Random Sampling: The Key to Statistically Unbiased Estimates
The key to whether or not the estimates are unbiased is whether the observed data were sampled randomly. (It is exactly the same question we asked about generalization.) Recall in the Gettysburg Address activity that when we used a non-random sampling method, the distribution of average word lengths was not at the true average word length of all the words in the Gettysburg Address. That is the expected value (average) of the different averages (point estimates) was not the same as the population parameter—the estimates were statistically biased.

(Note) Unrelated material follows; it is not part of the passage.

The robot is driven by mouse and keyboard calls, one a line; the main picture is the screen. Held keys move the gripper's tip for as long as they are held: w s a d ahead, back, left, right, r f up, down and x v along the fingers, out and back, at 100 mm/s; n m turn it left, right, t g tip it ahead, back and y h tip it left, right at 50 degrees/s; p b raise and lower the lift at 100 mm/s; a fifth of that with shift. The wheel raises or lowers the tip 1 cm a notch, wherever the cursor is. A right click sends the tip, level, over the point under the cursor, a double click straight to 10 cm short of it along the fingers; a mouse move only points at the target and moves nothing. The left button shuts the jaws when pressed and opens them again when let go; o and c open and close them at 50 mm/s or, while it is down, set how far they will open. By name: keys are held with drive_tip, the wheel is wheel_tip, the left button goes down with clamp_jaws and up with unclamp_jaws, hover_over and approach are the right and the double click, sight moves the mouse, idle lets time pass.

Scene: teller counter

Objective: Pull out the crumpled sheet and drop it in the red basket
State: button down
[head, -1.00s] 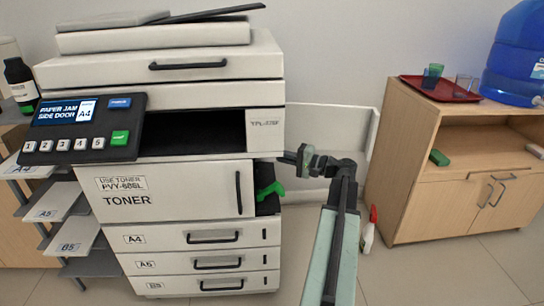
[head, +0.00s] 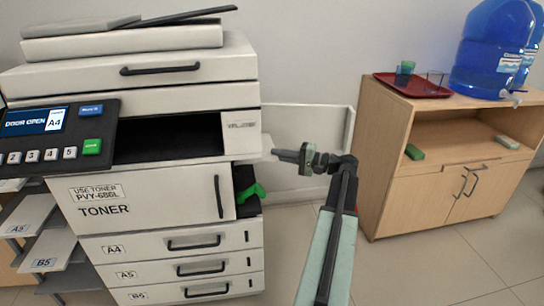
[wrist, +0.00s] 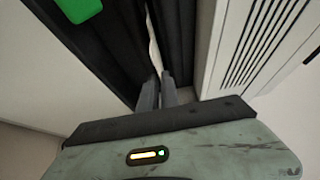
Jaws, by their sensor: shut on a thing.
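My gripper (head: 276,154) is beside the right side of the copier (head: 150,190), at its open side door (head: 315,125). In the wrist view the two fingers (wrist: 163,90) are close together, shut on the crumpled sheet (wrist: 154,48). The sheet shows there as a narrow pale strip between dark walls. In the head view a small pale bit (head: 267,144) at the fingertips looks like the sheet. The rest of it is hidden. The red basket is not in view.
A green lever (head: 251,192) sits in the dark side opening below. A wooden cabinet (head: 390,195) stands to the right, with a red tray (head: 412,90), cups and a blue water bottle (head: 490,60) on top. Floor between copier and cabinet looks clear.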

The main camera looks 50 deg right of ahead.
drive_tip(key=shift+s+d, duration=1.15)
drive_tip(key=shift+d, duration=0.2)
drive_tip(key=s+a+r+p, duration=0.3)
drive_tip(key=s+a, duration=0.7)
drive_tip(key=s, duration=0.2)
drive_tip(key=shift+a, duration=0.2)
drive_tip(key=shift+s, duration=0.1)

In contrast, when we used a sampling method in which we randomly sampled words, the average of all the different averages was centered at the population mean—the samples produced unbiased estimates. Using random sampling produces unbiased estimates, which subsequently produce compatibility intervals that are much more likely to include the parameter value.
Why do we say “much more likely”? Shouldn’t a compatibility interval based on an unbiased estimate always include the value of the population parameter? Actually…no. In practice, we are centering our compatibility interval around the point estimate that comes from our observed data. In our key metaphor, this is akin to search on only one location (one “X”) and then building the search area (the yellow circle representing the compatibility interval) around that “X”. (We don’t have many X’s that we can average across!)
This leads us to two important ideas about statistically unbiased estimates and their resulting compatibility intervals:
We build compatibility intervals off of a single point estimate. And, even when the data for that point estimate are selected randomly and the point estimate is an unbiased estimate, the resulting compatibility interval may not capture the value of the population parameter. What we know from theory is that 95% of all possible point estimates will produce a compatibility interval that includes the actual value of the population parameter. But this means that 5% of the possible point estimates will produce a compatibility interval that does not include the actual value of the population parameter.
We have no idea whether the our compatibility interval is one of the 95% “good” intervals or one of the 5% “bad” intervals. Our inferences are based on playing the odds that so long as we sampled our data randomly, the resulting interval is far more likely to be one of the “good” intervals that includes the actual value of the population parameter.
Precision of the Estimate
The second quality of a compatibility interval that we need to consider is statistical precision. Statistical precision indicates how precisely we can estimate the value of the unknown population parameter. Figure 4 illustrates this idea.
Although the point estimate (the ‘X’) is in exactly the same location in both situations, the situation depicted on the left has a much smaller search area than the situation on the right. Another way of thinking about this is that the situation on the left depicts much less uncertainty about where we believe the keys are located (more precision about their location) than the situation on the right that depicts a good deal of uncertianty in the key’s location (less precision about their location). Because we measure uncertainty using the margin of error, this implies that statistical precision is a function of the margin of error. In general, smaller margin of errors produce more precise estimates for the parameter than larger margin of errors.
FYI
Remember from the Cuddling Preferences activity, you learned that the size of the margin of error is a function of the sample size. Thus, statistical precision is impacted by the sample size.
It is important to note that the precision of the estimate is completely unrelated to the unbiasedness/biasedness of the estimate. It is possible to have a statistically unbiased estimate that is not very precise or a statistically biased estimate that is incredibly precise. To illustrate, consider this example that came from the 1936 presidential election:
The Literary Digest, a highly regarded magazine at the time, had correctly predicted the outcomes of the 1916, 1920, 1924, 1928, and 1932 elections by conducting polls of their subscribers. (They included a post card in the magazine that subscribers mailed back to them.) In their October 31, 1936 issue, based on more than 2,000,000 returned post cards, the Literary Digest predicted that Republican presidential candidate Alfred Landon would win 57% of the popular vote (margin of error = 0.0657%) and 370 of the 531 electoral votes. After the official tally of the vote, Franklin D. Roosevelt (Landon’s oppnent) won 60.8% of the popular vote and and 523 of the electoral votes!
Even though the poll had very high precision (their margin of error was .06 of a percentage point), this was a huge miss. In a post-mortem of their methods the problem was that their sampling method was statistically biased. It turned out that the vast majority of subscribers to the Literary Digest, and subsequently their poll responders, were Republicans. They has systematically under-polled the Democrats. High precision means very little unless the data used to create the estimate was sampled in an unbiased manner (i.e., randomly).